### Instruction:
For the data below, report only the number of lines containing the string "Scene".

### Material supplied:
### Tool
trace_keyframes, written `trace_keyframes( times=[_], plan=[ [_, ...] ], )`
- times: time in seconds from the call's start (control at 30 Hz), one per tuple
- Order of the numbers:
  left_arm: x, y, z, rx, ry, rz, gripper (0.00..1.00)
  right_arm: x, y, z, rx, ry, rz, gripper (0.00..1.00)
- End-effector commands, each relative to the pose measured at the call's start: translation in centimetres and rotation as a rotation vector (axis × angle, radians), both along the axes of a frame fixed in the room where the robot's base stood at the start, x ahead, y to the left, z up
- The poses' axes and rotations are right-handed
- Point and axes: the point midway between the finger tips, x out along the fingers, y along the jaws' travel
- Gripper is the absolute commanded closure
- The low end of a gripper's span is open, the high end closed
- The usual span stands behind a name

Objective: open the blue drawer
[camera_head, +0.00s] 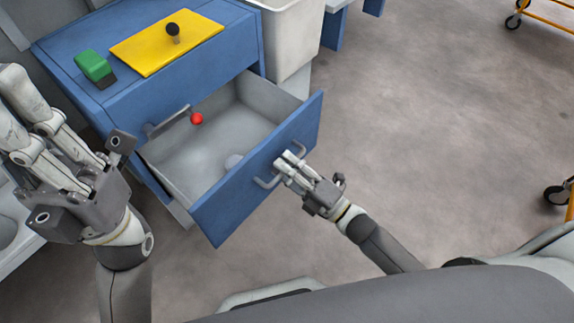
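The blue drawer (238,200) is pulled well out of the blue cabinet (185,82). I cannot tell whether the fingers grip the bar. My left gripper (62,150) is raised at the left, apart from the drawer, with its fingers spread and nothing visible between them.
On the cabinet top lie a yellow board (150,50) with a dark knobbed thing (173,33) on it and a green block (95,66). A white bin (290,40) stands behind. Orange-framed carts with black wheels are at the right. The grey floor (430,130) between is clear.

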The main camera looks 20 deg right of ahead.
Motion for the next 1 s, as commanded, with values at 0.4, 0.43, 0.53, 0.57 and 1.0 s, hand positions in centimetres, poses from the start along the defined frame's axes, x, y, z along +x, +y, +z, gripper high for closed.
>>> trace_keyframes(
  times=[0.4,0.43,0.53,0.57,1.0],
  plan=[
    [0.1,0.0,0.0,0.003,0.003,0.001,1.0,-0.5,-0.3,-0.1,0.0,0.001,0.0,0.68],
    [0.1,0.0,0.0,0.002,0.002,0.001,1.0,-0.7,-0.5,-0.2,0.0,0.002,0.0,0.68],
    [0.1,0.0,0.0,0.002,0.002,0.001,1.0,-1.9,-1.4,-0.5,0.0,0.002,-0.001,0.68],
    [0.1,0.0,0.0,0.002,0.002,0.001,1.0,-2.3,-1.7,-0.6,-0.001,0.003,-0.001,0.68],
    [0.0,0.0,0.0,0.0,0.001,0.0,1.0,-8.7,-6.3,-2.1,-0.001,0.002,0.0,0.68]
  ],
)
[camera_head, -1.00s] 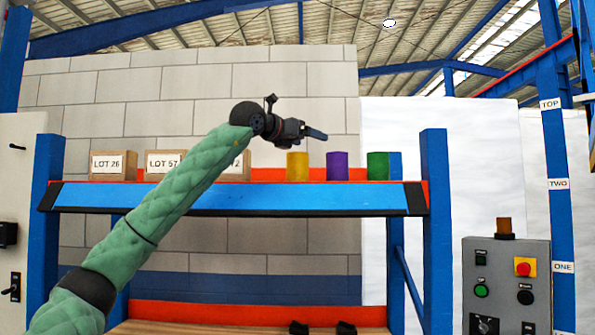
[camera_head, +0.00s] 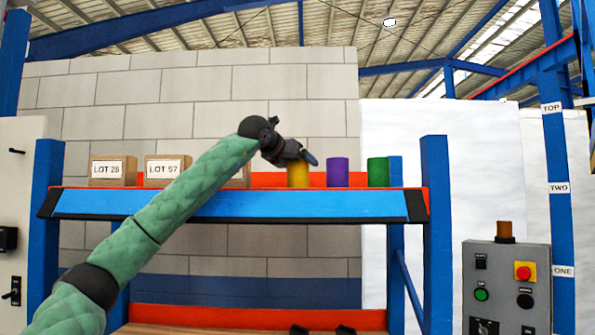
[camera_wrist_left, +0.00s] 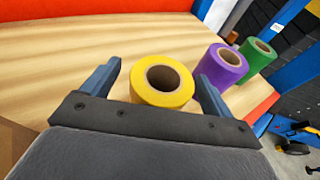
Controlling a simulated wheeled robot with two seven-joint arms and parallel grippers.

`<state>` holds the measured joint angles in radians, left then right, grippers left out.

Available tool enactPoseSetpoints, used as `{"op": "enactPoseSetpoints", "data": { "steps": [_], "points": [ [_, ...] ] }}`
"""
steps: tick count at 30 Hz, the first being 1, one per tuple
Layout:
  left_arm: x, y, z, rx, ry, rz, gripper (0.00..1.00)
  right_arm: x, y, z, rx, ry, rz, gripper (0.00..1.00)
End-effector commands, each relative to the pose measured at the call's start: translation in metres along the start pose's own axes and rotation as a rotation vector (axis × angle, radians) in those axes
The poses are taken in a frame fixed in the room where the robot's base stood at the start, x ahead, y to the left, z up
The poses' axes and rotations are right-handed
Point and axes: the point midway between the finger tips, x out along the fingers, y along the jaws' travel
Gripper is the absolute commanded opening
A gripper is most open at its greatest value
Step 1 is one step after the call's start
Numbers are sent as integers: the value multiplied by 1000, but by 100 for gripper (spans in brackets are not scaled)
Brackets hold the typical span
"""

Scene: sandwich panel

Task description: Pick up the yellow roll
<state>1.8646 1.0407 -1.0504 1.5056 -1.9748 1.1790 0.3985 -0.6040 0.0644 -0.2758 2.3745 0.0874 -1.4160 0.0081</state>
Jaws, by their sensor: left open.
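The yellow roll (camera_head: 298,174) stands upright on the blue-edged shelf (camera_head: 230,204). My left gripper (camera_head: 308,158) is at the roll's top in the head view and hides part of it. In the left wrist view the yellow roll (camera_wrist_left: 162,80) stands between the two blue fingers of my left gripper (camera_wrist_left: 156,82). The fingers are apart, one on each side of the roll, and a gap shows on both sides.
A purple roll (camera_head: 337,172) and a green roll (camera_head: 378,172) stand to the right of the yellow one. Cardboard boxes labelled LOT 26 (camera_head: 112,172) and LOT 57 (camera_head: 167,171) stand on the left, with a third partly behind my arm. A grey control panel (camera_head: 506,285) is at lower right.

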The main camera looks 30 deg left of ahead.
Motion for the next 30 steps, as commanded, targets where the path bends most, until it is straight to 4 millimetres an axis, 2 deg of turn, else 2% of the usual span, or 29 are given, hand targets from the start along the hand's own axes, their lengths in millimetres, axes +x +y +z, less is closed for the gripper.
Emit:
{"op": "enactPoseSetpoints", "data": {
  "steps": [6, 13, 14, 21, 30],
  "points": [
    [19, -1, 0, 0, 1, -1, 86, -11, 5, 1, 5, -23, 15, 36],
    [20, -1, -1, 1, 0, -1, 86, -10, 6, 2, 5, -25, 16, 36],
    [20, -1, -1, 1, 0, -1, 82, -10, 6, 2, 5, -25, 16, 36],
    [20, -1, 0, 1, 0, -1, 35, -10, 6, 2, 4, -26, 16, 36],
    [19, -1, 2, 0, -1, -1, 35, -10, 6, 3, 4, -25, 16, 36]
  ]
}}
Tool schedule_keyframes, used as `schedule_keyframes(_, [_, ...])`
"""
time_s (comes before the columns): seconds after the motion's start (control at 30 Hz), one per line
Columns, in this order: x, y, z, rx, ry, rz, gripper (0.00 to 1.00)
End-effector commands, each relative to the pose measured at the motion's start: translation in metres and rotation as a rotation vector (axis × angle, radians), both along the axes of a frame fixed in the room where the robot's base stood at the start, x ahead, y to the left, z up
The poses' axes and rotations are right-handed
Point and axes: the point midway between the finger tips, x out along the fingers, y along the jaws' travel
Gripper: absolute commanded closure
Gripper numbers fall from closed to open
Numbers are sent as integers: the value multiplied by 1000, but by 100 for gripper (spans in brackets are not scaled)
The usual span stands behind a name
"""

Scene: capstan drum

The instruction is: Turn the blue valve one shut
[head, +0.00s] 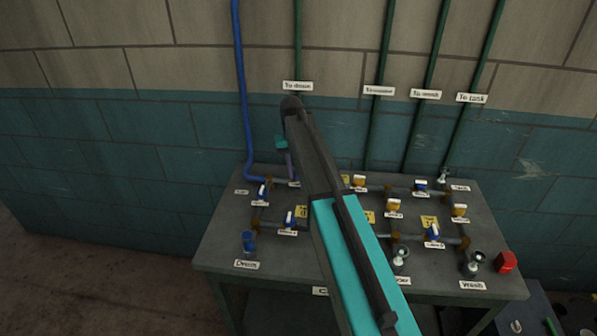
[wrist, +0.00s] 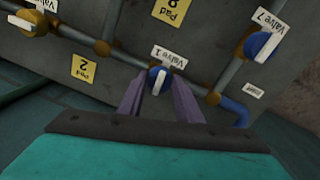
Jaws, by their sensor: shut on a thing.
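Blue valve one (wrist: 158,76) is in the middle of the wrist view, a blue knob with a white bar, beside its upside-down "Valve 1" label (wrist: 173,56). It sits on a grey pipe. My gripper (wrist: 159,88) has its two purple fingers on either side of the knob and is shut on it. The white bar stands roughly upright in the wrist picture. In the head view my arm covers most of the gripper, and only a bit of purple finger (head: 290,163) shows. Valve one itself is hidden or too small to tell there.
Valve 7 (wrist: 261,45), also blue and white, is close by at the right in the wrist view. The bench (head: 225,255) carries several other blue and yellow valves, pipes and a red block (head: 506,262). A blue pipe (head: 243,90) runs down the wall behind.

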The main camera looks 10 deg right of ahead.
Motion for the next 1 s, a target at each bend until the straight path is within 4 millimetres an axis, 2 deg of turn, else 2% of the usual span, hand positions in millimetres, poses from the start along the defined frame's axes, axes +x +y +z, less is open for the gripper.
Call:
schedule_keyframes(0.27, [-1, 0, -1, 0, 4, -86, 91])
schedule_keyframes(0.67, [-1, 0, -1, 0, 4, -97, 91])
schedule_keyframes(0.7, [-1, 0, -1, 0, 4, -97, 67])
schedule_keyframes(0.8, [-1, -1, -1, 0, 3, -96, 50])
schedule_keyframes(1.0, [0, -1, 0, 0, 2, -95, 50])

### Written response:
2